I am relentless and undeterred when it comes to these homecoming feasts. I live for them almost as much as I live to lay my eyes and my hands, on my boy again. Feeding him and the friends he brings home is my joy, a mother’s prerogative. Usually it’s cupcakes, burgers, tripled recipes of spaghetti or carbonara, roasts of chickens. But not this time. This was different.
The three of us stood looking across from one another in my kitchen – the island counter top was still ajumby with the adventures of my latest cooking siege. My son smiled, he's used to me. “John” (his Americanized name) surveyed the DIY Korean dinner I made in his honor. His home in Seoul lay about 9,000 miles west, but there, between us, was nothing but food. I couldn’t tell from his expression whether I’d embarrassed myself or him some how, as he nodded — almost like a king overseeing his court – at the platter of
bindae duk (mung dhal pancakes), bowls of steaming white rice,
kim chi, the
bulgogi sauce with minced green onions floating on top like lily pads.
“And that” he said, taking in the smells and pointing at the mini pork spareribs still braising hot with sesame in a wok, “My mother makes it for me when I come home and when I leave again.” He said quietly. “This is my favorite so I eat them twice…” His words fell away like snow into the sea.
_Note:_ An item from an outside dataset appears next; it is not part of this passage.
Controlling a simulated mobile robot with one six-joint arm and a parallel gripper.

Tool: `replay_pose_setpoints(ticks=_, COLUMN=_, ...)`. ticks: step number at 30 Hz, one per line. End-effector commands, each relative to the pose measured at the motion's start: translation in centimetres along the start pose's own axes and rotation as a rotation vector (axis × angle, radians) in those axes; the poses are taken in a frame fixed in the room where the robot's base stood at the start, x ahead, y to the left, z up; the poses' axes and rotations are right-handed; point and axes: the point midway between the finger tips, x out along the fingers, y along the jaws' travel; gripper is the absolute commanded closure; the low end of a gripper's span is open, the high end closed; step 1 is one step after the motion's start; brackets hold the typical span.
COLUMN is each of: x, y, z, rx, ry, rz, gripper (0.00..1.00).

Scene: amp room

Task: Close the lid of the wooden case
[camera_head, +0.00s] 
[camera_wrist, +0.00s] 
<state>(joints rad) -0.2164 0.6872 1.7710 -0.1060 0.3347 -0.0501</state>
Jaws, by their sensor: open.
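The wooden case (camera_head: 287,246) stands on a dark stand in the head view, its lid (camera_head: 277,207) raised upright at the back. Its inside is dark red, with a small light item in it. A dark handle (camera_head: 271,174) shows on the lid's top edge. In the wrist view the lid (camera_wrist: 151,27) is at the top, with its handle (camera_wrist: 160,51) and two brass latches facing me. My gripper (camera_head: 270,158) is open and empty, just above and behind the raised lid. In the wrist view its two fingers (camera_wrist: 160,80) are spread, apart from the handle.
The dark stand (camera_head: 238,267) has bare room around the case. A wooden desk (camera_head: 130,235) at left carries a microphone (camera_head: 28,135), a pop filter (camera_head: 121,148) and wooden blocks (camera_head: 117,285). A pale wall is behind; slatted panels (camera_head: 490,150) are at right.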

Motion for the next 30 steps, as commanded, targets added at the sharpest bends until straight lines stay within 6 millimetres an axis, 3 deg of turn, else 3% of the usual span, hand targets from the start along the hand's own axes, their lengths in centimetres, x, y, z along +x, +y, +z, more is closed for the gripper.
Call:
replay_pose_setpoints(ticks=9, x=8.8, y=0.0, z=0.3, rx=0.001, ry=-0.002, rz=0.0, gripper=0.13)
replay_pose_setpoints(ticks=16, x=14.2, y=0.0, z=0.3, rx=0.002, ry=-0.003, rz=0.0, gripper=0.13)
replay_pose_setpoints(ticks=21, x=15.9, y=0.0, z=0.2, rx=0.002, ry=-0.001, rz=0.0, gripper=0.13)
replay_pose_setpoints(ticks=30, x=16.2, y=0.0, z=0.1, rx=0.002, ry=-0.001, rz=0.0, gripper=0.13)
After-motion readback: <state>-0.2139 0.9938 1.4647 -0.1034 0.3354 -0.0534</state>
At their feast, the boys, hungry from all the school cafeteria food, ate till no leftovers were left. Over the next few days of their spring break – they slept late, stayed up late and in between, walked into town for bagels and coffee. I learned that John prefers classical guitar to the soundtrack of Juno or Kanye. He likes cats better than dogs. He’s a good eater. He loves fish but not fishing. He was born in the Chinese year of the Ram. Modulated and moderate, he never gulps down his food, even that homecoming plate of pork ribs. He balances rice grains between cradled chopsticks and appears to savor their flavor, consider their texture. When out for ice cream one afternoon, he choose a petite scoop of hazelnut yogurt instead of the sweet butterfat, smoosh-in, hot fudge, nuts and whipped cream with a cherry on top sundaes, the rest of us ordered.
He makes his bed.
He detected a slight bitterness developing in the
kim chi, that Korean staple of fermented cabbage, garlic and hot pepper. “It is fine but it is better to start cooking it in order remove this taste” he told me. He was right.
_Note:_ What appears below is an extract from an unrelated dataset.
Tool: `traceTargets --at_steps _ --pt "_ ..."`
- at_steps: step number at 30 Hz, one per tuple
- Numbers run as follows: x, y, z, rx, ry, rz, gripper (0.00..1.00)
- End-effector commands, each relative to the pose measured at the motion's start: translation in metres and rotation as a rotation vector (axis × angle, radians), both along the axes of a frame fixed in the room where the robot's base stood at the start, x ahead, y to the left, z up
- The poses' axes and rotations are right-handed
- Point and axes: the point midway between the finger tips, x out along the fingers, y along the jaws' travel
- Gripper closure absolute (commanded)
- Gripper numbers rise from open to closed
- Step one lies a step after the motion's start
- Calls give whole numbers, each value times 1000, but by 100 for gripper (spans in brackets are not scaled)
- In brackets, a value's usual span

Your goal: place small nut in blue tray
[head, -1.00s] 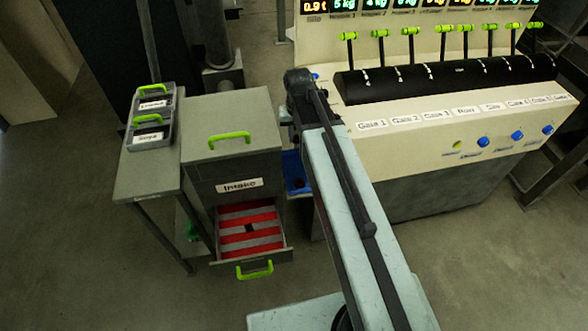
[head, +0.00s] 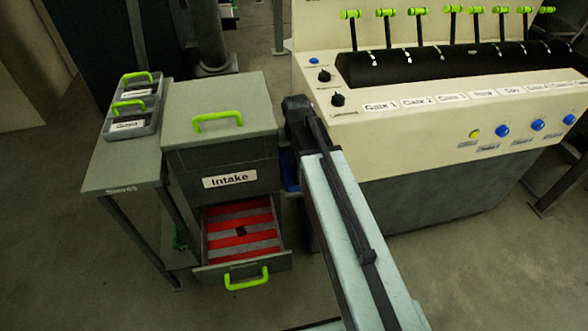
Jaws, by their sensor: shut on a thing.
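A strip of blue (head: 290,170), which looks like part of the blue tray, shows between the Intake cabinet and the cream machine. My arm hides most of it. A small dark piece (head: 241,231) lies on the red and grey striped floor of the open drawer (head: 258,245). It is too small to tell whether it is a nut. My arm reaches up the middle of the view to a dark joint. My gripper and anything in it are hidden from view.
The grey Intake cabinet (head: 222,110) has green handles. A side table (head: 108,172) left of it holds two small labelled trays (head: 134,104). The cream machine (head: 440,115), with levers and blue buttons, fills the right. Floor is open at the left and front.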

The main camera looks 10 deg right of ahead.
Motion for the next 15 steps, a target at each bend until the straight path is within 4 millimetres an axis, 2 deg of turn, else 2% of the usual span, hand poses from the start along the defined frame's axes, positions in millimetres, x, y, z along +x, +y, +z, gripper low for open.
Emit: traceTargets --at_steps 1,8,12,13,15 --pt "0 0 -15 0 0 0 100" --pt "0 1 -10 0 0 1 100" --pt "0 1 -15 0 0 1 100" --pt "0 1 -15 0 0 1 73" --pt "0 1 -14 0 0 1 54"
Unlike so many of the teenagers who guiltily sulk in and out of our house — as if parents are the prosecutors and adolescence is the crime – in John, there was this refinement, a discernment. He seemed resolved but not yet truly at peace with being a stranger in a strange land. What I thought I could offer him and I tried, were the comforts of flavor: soy, ginger, roasted sesame, garlic, slight sugar, a tang of vinegar, minces of spring onions.
The last meal we all shared was at a Japanese restaurant, in the town not far from where the boys go to school. They ordered miso and noodle soups, seaweed salads, little steamed dumplings of pork, shrimp and ginger and more bowls of rice. Now that my son has moved away, I’ve learned that it is the penultimate goodbye around a table of food, which is most important. So when the real goodbye comes, sadness can at the very least, settle beside a full belly.
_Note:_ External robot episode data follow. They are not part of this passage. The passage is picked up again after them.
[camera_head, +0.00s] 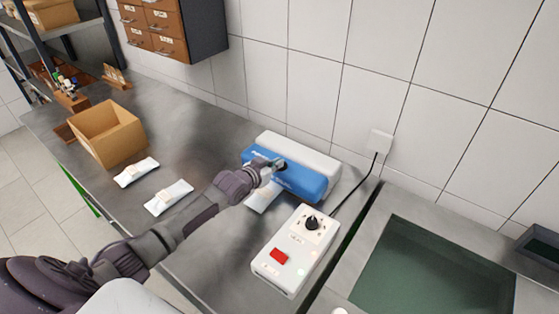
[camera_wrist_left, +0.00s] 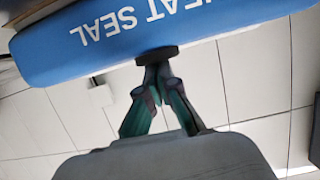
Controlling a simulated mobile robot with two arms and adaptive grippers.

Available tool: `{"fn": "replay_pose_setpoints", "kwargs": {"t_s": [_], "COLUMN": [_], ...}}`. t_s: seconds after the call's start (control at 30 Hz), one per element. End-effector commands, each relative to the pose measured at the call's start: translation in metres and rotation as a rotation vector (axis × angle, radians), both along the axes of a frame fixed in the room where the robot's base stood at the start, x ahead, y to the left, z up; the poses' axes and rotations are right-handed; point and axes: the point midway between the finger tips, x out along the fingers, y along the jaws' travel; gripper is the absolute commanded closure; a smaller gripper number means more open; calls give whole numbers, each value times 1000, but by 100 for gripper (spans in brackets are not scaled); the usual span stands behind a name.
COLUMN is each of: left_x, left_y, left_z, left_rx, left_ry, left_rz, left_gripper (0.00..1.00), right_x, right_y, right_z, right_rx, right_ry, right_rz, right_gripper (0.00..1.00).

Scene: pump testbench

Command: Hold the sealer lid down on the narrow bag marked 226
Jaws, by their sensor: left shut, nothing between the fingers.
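The heat sealer has a blue lid (camera_head: 308,184) in front of a white body (camera_head: 318,157). The lid also fills the top of the left wrist view (camera_wrist_left: 200,35), with the words HEAT SEAL upside down. A narrow white bag (camera_head: 261,199) lies at the sealer's front, its far end hidden under the lid and my arm. I cannot read its mark. My left gripper (camera_head: 279,164) is shut and empty, its fingertips at the lid. In the left wrist view the closed fingertips (camera_wrist_left: 157,55) meet the lid's edge; I cannot tell how hard they press. My right gripper is not in view.
Two more white bags (camera_head: 136,172) (camera_head: 168,197) lie left on the grey bench, near an open cardboard box (camera_head: 118,140). A white control box (camera_head: 289,263) with a red switch and black knob stands right of my arm. A cable runs to the wall. A sunken green basin (camera_head: 430,270) lies right.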

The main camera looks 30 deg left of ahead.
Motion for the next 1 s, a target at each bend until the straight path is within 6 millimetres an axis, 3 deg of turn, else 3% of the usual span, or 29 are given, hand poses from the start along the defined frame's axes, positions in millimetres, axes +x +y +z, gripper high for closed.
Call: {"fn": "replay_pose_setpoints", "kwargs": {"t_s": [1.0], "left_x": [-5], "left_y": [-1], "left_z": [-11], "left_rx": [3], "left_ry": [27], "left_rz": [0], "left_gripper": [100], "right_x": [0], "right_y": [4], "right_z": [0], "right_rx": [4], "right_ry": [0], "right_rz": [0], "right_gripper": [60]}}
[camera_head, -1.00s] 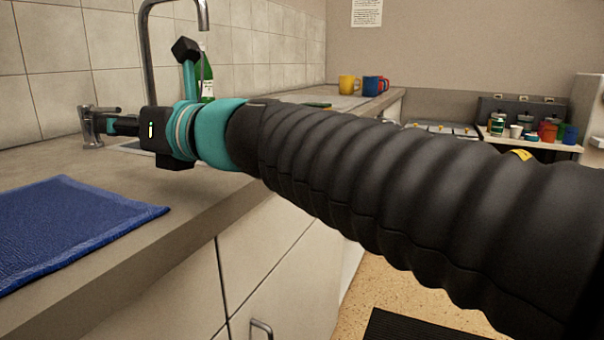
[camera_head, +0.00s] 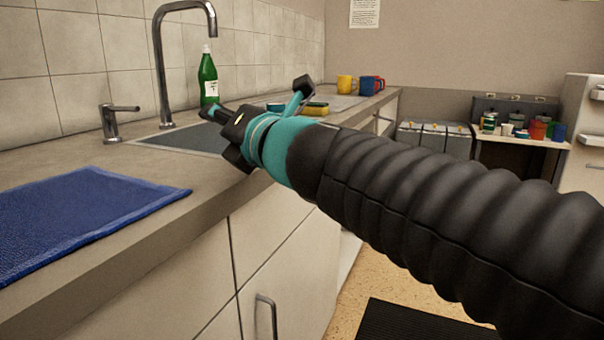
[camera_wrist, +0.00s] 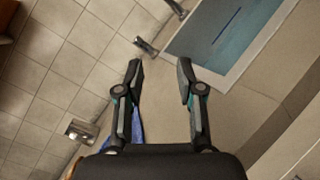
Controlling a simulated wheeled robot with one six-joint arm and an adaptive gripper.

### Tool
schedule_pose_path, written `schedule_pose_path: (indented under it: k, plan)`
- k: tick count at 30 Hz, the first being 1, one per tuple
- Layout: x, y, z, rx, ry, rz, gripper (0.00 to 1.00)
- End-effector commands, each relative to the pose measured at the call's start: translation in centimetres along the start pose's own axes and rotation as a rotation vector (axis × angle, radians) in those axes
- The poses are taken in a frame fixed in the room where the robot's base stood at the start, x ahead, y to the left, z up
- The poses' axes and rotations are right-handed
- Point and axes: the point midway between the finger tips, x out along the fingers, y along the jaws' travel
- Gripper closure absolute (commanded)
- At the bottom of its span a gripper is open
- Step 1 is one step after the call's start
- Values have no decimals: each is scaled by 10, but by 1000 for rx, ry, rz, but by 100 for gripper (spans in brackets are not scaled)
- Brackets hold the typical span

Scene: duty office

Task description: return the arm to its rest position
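My arm reaches in from the right of the head view, with its black ribbed sleeve and teal wrist over the counter's front edge. My gripper (camera_head: 216,111) is at its far end, in front of the sink and seen partly from behind. In the wrist view, the two fingers of my gripper (camera_wrist: 160,66) stand apart with nothing between them. It is open and empty, above the counter.
The sink (camera_head: 165,139) has a tall tap (camera_head: 163,75) and a lever (camera_head: 110,120). A green bottle (camera_head: 208,75) stands behind it. A blue mat (camera_head: 85,215) lies front left. A yellow mug (camera_head: 346,84) and a sponge (camera_head: 315,108) are farther back. The floor (camera_head: 352,300) shows below.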

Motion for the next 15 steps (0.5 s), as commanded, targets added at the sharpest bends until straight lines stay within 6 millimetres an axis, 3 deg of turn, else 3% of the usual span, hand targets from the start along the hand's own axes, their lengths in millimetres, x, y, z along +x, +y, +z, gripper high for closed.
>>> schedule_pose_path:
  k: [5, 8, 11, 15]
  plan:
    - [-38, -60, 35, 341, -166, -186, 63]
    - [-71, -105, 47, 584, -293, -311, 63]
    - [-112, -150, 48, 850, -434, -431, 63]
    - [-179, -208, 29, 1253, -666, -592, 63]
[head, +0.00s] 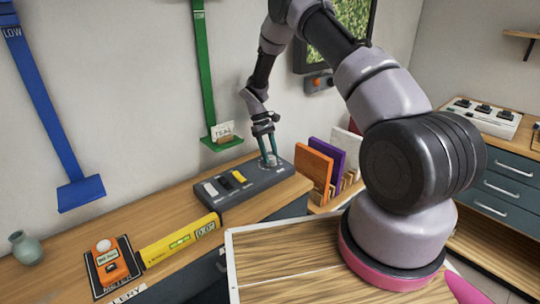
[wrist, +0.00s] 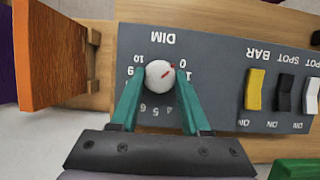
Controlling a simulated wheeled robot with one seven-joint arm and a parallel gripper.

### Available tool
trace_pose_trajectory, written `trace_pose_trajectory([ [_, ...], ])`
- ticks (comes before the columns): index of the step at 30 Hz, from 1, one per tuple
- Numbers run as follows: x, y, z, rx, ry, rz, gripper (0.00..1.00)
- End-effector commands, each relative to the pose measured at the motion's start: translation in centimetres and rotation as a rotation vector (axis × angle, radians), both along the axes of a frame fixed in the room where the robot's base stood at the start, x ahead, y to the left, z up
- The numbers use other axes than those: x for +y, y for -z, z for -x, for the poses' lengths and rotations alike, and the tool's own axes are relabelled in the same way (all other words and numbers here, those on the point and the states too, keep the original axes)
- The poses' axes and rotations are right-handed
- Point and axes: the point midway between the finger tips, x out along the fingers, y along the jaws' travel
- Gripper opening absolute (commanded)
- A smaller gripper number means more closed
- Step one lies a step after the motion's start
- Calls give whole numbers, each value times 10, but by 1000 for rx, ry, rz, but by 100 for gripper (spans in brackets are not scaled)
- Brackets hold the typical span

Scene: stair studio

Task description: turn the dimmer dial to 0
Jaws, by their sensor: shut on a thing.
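The dimmer dial (wrist: 158,73) is a round white knob with a red mark, under the label DIM in the wrist view. The mark points up and right, close to the printed 0. My gripper (wrist: 161,76) is shut on the dial, with one teal finger on each side of it. The fingers hide part of the scale. In the head view my gripper (head: 268,155) reaches down to the right end of the grey control panel (head: 256,191), and the dial shows only partly between the fingers.
Yellow, black and white switches (wrist: 255,90) sit beside the dial on the panel. Upright orange and purple boards (head: 316,169) stand close to its right. A yellow level (head: 180,240) and an orange meter (head: 112,266) lie on the bench to the left.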

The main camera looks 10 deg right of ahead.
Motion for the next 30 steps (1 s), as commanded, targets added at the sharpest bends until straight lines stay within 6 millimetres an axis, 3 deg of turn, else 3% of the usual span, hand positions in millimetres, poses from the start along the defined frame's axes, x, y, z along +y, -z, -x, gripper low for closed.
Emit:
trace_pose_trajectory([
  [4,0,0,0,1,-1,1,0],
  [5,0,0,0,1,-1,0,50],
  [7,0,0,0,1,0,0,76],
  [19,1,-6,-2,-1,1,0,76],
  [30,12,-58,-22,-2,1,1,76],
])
Finally at ease, rested, and perhaps even relieved that he was about to return to the familiar routine of school, John started talking. Wasn’t it funny, he said, to eat sushi in Vermont where the wait staff is Chinese, the busmen are Mexican and the American customers think that what they are getting is Japanese food when they order a California Roll? Then somewhere in all the passing of plates, the irony, the cups of tea and the back and forth of table talk, he said that both his parents had recently died. I thought I’d misunderstood him because he said it so characteristically without much ado about anything. But I hadn’t. He said it again, explaining that they’d wanted him to graduate from this school in America so that’s what he intended to do, even though they were dead now. I filled in the gap-my gap with what else, but “more dumplings?…”
I wished I'd known he was an orphan. I’d gotten angry with my son, for not telling me something that significant, but how could he when he didn't even know.
I dropped John in front his dorm. He stood there against a backdrop of gray skies, barren black winter trees and piles of worn-out snow. Both hands he jammed into his parka. A suitcase by his feet. The bag of snacks including the
kim chi which I’d foisted on him. He’d let me hug him and pressed his glasses back on his face as he watched me drive away. I waved, faking my worst best smile to hide tears, frustrated and wishing more than anything I’d known that he was an orphan yet not understanding why it should’ve made a difference. But then again, I could’ve made his favorite spareribs twice for him.
Once for coming home. Once for leaving.